One of the most famous and popular algorithms for geospatial interpolation is Kriging and the standard package to realize Kriging in R is gstat. In my blogpost from June I included Kriging as one of the methods presented there but took a massive short cut to carry out the actual computation by using the automap package, that can sort out all the intricate gstat-details for you, at the price of handing over all the control to the machine.

The reason I used that short cut back then is that taking control by using gstat directly is hard. So hard in fact, that this post here, that I originally intended to be a more or less comprehensive tour through the gstat-universe, will now focus mainly on funneling your data in and out gstat, just to make Kriging work. A more detailed account on the statistical backgrounds and certain aspects of model optimization will have to wait for another day.

I suppose the main reason why working with gstat these days is so difficult is because that package is a true R veteran.
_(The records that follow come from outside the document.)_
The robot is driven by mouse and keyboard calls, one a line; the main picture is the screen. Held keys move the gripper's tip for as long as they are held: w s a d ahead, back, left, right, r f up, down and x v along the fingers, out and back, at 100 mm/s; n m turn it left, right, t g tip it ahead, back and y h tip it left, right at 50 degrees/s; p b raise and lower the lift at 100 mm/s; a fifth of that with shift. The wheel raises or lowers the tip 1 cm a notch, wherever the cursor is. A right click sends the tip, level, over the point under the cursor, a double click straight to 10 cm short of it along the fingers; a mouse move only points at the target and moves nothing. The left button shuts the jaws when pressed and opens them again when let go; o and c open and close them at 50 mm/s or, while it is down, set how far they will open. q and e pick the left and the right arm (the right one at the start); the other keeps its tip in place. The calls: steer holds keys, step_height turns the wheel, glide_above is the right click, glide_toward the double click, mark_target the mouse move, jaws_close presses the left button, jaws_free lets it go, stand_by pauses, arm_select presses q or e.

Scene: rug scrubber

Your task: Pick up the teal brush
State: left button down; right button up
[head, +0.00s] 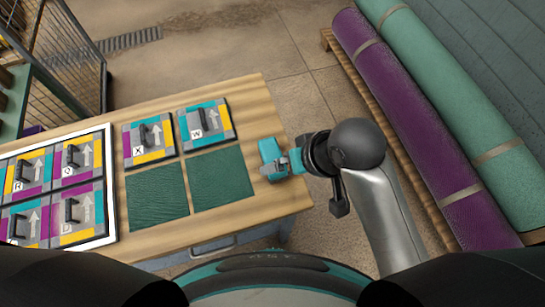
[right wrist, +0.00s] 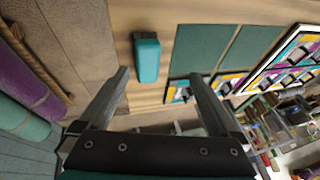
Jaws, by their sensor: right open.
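The teal brush (head: 269,147) lies at the right edge of the wooden table. In the right wrist view the brush (right wrist: 147,60) is a rounded teal block lying on the wood, ahead of the fingertips and nearer the left finger. My right gripper (head: 281,165) is beside and partly over the brush in the head view, covering some of it. In the right wrist view my right gripper (right wrist: 159,76) is open, with nothing between its fingers. Contact with the brush cannot be told. My left gripper is not in view.
Two dark green square pads (head: 222,178) lie on the table (head: 245,95) left of the brush. Patterned tiles with black handles (head: 205,120) sit behind them, and a white-framed tile board (head: 112,190) is at left. Purple (head: 400,90) and green (head: 455,110) rolls lie at right.

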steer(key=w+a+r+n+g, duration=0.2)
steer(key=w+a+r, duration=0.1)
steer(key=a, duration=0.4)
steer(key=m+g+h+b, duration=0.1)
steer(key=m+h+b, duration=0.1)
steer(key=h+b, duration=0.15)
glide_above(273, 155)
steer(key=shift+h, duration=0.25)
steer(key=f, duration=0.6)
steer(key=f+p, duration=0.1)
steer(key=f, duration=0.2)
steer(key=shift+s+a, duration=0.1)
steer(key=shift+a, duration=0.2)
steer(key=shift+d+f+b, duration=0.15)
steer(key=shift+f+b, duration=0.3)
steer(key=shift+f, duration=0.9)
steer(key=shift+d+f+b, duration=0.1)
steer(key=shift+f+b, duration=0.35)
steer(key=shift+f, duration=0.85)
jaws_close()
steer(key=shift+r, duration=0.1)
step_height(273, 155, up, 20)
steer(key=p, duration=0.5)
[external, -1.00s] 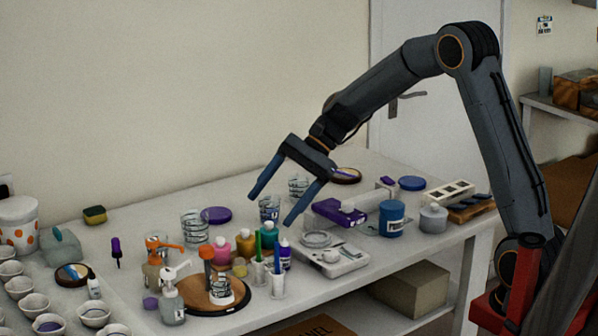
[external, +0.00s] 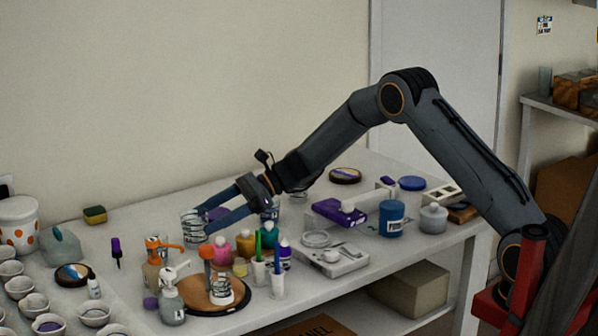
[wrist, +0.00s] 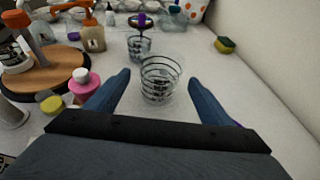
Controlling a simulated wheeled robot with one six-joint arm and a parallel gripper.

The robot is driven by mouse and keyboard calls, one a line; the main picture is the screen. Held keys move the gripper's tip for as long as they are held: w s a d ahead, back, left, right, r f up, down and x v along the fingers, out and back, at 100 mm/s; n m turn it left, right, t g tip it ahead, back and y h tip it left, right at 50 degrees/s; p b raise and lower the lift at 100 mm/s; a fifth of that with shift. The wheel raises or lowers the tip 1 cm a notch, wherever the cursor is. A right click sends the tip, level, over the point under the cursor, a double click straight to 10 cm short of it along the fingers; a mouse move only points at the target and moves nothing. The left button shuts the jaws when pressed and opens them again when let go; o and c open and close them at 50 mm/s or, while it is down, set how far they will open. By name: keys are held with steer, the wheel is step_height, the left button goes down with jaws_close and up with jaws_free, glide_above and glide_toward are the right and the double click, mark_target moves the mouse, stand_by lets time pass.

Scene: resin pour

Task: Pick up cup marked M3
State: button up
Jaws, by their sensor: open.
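A clear cup with dark ring lines (external: 191,229) stands upright on the bench at the left of my gripper. It also shows in the wrist view (wrist: 160,88), centred just ahead of and between the fingertips. I cannot read an M3 mark on it. My gripper (external: 207,220) is open and low over the bench, its fingers pointing at this cup. In the wrist view my gripper (wrist: 159,78) has one finger on each side, with nothing held. Another clear cup (wrist: 139,47) stands beyond it. A further clear cup (external: 270,214) is partly behind my gripper.
Pink (external: 221,247), yellow and teal bottles stand close in front of my gripper. A round wooden board (external: 200,300) with a stand is nearer the front edge. An orange-topped pump bottle (external: 155,268) is at the left. A sponge (wrist: 224,45) lies by the wall.

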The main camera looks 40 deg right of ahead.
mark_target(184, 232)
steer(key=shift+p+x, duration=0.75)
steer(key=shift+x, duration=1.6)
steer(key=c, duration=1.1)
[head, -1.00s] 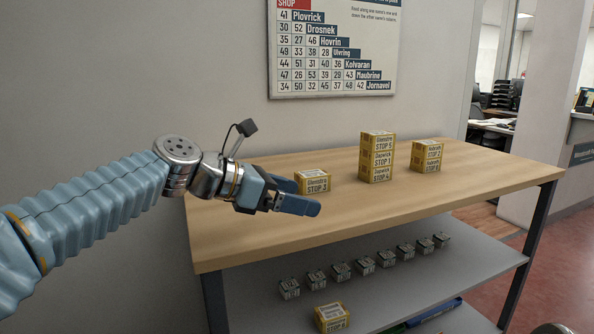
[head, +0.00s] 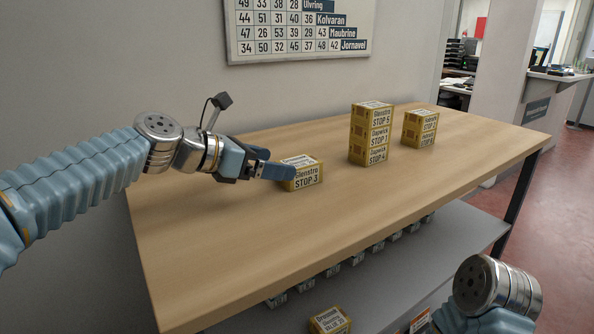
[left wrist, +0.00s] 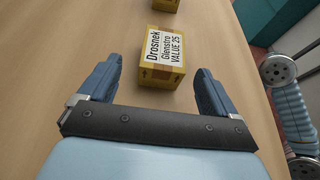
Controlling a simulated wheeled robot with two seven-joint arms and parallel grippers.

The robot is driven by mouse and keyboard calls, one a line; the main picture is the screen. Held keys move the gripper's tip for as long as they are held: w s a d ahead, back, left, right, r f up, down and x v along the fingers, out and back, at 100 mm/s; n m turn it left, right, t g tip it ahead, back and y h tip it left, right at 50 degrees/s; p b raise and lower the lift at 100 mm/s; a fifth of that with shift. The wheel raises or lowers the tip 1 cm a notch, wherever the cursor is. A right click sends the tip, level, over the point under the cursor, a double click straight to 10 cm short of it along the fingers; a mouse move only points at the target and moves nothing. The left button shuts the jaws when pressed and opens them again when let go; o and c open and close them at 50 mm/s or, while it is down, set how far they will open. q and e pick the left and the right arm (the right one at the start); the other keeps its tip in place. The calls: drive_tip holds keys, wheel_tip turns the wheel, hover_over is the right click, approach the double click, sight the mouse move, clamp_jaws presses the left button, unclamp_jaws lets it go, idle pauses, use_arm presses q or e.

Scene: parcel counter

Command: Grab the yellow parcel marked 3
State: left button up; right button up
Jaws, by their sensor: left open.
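The yellow parcel marked STOP 3 (head: 306,177) lies on the wooden counter top, left of the other parcels. In the left wrist view the parcel (left wrist: 164,58) shows its white label, reading Drosnek, Glenstro, VALUE 25. My left gripper (head: 276,164) is open and empty at the parcel's left side. Its near finger hides part of that side in the head view. In the left wrist view the parcel is ahead, partly between the fingertips; I see no contact. My right arm shows at the lower right of the head view, but its gripper does not.
A stack of yellow parcels (head: 371,135) stands further right, with a shorter stack (head: 419,128) beyond it. The counter top (head: 230,240) is clear in front. A lower shelf (head: 400,275) holds a yellow parcel (head: 330,320) and several small grey blocks.

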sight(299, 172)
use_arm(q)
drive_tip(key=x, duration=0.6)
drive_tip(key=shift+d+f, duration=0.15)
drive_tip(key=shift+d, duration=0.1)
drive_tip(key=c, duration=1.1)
It is older than the tidyverse and the code base dates back to 1993. The interface is probably very different from anything you are used to work with.

For handling spatial data, gstat relies on the sp package which itself has since been superseded mostly by package sf today, which is much more convenient. Yet here we are and gstat is still very much THE place to go if you want to do Kriging. So there is no point in further complaining and let’s see how we can make it work for any given dataset.
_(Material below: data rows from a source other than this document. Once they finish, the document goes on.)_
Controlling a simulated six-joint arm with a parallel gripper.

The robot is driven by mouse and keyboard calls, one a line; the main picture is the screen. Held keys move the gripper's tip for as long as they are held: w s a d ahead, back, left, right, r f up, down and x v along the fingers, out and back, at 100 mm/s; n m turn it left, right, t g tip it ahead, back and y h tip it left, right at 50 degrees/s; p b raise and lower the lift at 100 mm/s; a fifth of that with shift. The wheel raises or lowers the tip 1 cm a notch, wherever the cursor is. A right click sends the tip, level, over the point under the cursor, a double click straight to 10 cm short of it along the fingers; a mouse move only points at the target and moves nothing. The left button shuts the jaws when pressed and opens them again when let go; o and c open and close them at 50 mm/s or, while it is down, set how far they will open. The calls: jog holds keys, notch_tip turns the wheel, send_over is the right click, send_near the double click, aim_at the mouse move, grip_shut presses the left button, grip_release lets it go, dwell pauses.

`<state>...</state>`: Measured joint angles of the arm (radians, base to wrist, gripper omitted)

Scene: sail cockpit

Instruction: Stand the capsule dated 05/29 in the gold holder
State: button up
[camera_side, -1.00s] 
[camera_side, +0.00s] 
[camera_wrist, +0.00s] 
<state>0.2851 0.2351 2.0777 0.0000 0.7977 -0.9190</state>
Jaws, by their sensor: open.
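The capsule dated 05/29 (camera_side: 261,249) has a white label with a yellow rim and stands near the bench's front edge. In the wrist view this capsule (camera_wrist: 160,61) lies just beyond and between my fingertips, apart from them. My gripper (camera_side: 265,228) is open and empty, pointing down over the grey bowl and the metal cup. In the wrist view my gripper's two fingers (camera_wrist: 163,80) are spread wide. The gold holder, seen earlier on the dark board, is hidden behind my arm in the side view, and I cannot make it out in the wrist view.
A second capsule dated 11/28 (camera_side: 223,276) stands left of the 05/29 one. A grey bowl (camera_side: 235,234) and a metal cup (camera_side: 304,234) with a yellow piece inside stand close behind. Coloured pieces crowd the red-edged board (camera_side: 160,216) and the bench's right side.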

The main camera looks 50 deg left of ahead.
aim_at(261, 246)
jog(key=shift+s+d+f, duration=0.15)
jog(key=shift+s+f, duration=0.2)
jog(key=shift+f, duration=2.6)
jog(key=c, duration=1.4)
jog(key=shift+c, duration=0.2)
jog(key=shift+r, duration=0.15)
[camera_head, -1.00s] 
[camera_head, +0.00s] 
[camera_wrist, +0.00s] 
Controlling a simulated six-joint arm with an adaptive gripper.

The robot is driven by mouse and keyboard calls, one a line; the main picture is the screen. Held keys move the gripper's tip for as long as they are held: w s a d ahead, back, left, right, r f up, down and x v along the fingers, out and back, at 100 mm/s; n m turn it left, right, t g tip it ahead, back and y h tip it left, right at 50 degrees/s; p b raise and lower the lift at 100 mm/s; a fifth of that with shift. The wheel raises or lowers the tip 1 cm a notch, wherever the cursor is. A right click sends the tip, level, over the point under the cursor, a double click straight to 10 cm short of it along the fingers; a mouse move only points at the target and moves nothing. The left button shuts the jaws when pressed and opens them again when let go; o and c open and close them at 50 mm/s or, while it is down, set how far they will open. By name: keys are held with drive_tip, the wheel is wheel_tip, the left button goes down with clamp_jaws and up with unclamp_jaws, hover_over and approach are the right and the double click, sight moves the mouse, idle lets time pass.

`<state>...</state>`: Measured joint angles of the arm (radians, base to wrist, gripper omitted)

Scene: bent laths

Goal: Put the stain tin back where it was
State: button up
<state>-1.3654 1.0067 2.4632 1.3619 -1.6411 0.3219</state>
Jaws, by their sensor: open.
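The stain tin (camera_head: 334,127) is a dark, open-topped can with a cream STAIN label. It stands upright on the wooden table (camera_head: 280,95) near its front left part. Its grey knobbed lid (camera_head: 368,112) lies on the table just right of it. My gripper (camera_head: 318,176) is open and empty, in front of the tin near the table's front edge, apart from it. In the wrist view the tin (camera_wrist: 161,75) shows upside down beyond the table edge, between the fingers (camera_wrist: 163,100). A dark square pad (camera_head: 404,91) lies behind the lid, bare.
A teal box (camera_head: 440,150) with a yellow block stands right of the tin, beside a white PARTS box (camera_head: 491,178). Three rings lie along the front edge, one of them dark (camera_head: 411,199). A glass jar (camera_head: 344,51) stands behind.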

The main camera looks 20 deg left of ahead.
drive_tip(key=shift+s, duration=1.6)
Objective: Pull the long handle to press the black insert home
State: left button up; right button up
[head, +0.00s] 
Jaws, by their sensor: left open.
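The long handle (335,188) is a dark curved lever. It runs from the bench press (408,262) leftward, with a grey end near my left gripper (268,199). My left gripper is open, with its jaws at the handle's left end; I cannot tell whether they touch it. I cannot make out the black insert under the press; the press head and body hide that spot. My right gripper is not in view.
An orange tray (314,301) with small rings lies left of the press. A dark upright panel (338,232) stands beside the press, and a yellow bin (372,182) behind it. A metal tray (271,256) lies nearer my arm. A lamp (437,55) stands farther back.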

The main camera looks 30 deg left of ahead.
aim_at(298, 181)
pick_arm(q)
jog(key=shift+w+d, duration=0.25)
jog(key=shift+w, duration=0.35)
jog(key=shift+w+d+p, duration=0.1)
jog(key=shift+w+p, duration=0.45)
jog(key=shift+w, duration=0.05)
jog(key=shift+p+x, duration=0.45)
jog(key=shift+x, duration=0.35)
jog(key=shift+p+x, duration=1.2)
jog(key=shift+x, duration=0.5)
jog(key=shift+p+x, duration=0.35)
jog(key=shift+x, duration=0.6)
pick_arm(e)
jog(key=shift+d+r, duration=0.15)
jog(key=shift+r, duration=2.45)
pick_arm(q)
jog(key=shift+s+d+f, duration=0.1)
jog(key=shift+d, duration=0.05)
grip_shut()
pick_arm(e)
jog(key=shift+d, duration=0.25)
# We will need some packages for (spatial) data processing
library(tidyverse) # wrangling tabular data and plotting
library(sf) # processing spatial vector data - the easy way
library(sp) # processing spatial vector data - the way gstat needs it
library(raster) # processing spatial raster data. !!!overwrites dplyr::select!!!

# Packages for geostatistics
library(gstat)   # The most popular R-Package for Kriging (imho)
library(automap) # Automatize some (or all) parts of the gstat-workflow 

# Finally, some packages to make pretty plots

# Download the data for this tutorial from Github!
# The data for this tutorial is derived from a dataset published here
# licence information:
# Datenlizenz Deutschland – Flurabstandskarte NRW 1988 – Version 2.0
# see for more details

grd_100_df <- readr::read_csv(
  ) %>% 

# The projection is EPSG 25832

## # A tibble: 6 x 3
##        X       Y     Z
##    <dbl>   <dbl> <dbl>
## 1 402040 5735960  62.2
## 2 402140 5735960  62.6
## 3 402240 5735960  63.0
## 4 402340 5735960  63.5
## 5 402440 5735960  63.9
## 6 402540 5735960  64.4

The data for this tutorial is a xyz-file giving us the height of the groundwater table in some part of the German state of North Rhine-Westphalia in 1988. We can convert the data that we just read as a tibble into a RasterLayer and have a look.

grd_100_rstr <- raster::rasterFromXYZ(
  res = c(100, 100), # resolution in meter (see crs)
  crs = "+proj=utm +zone=32 +ellps=GRS80 +towgs84=0,0,0,0,0,0,0 +units=m +no_defs"


Of course this is quite the contrary of the situation where geospatial interpolation is necessary - we already have a complete raster! So for the sake of training we will pretend we do not know the picture above. Let’s assume that back in 1988 we have measured the groundwater level at a generous yet limited number of locations, as it is often the case wen tasked with interpolating the groundwater table.

set.seed(42) # for reproducibility

# Simulate 100 random observation wells 
wellobs <- slice_sample(grd_100_df, n = 100)

  data = wellobs,
  mapping = aes(x = X, y = Y, color = Z)
) +
  geom_point(size = 3) + 
  scale_color_viridis(option = "B") +

# Convert to {sf} because that is the best way to store spatial points
wellobs_sf <- st_as_sf(wellobs, coords = c("X", "Y"), crs = 25832) %>% 

You might have noticed that when I switched to sf in the chunk above, I included an extra step to store the X and Y coordinates of our observation not only in the geometry-column of the sf-object but also in its tabular part. The reason for this is that for Universal Kriging, a certain flavor of Kriging we will learn more about later, the coordinates are also explicit model variables and this is the best way I could come up with to account for this dual-role.

Creating a Variogram

In order to make Kriging work you need to supply a variogram, which is essentially a function describing the relationship between distance and “Z” in your point data. I do not want to go into too much detail here, as “what are variograms” and “working with variograms in gstat” is enough material for two more blogposts. We will therefore rush a bit through this. First let’s create an empirical variogram, giving us the actual distribution of spatial dependencies observed in the data.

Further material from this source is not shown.